[Entries from a robot dataset]
============
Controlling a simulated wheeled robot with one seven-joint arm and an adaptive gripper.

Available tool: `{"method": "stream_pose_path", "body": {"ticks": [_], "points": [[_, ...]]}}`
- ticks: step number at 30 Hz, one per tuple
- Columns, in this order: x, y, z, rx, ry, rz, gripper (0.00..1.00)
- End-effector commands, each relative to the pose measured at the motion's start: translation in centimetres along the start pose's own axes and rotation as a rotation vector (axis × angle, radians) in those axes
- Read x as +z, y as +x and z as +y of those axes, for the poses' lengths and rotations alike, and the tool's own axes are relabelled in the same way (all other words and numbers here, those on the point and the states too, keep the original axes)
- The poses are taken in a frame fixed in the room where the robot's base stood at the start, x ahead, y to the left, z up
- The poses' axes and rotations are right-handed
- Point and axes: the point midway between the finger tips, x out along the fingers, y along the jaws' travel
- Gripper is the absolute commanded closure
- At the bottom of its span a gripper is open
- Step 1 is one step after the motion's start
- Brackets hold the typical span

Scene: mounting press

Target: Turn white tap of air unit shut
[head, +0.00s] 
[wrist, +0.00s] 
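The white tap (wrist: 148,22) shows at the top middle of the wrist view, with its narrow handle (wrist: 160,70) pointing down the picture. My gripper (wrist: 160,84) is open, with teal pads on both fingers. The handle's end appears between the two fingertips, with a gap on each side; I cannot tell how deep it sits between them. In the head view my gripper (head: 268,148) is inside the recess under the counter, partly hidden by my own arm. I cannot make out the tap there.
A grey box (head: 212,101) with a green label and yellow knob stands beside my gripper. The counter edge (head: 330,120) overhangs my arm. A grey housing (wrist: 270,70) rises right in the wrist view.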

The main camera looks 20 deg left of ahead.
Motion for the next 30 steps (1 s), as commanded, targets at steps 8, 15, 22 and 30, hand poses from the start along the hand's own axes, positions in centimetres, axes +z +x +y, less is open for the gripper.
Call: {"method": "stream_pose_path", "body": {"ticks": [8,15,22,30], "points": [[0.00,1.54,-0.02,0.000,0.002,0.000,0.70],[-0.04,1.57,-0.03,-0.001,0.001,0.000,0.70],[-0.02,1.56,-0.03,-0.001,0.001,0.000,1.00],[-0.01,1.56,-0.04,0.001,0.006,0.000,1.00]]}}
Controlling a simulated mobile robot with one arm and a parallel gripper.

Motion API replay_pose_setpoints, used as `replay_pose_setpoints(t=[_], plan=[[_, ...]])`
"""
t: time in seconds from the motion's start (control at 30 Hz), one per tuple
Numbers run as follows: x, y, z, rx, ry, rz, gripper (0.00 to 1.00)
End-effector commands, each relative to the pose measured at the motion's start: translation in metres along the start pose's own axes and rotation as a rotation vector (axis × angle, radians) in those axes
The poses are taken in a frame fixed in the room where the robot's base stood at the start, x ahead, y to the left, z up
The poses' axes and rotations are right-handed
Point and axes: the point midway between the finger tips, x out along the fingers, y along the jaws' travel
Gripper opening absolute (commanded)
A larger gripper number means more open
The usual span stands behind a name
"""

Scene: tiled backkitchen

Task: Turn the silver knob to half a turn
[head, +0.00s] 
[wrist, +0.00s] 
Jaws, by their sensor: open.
============
**Directions:**
Return each line in the records that holds the string "rotations".

**Written answer:**
- Read x as +z, y as +x and z as +y of those axes, for the poses' lengths and rotations alike, and the tool's own axes are relabelled in the same way (all other words and numbers here, those on the point and the states too, keep the original axes)
- The poses' axes and rotations are right-handed
The poses' axes and rotations are right-handed

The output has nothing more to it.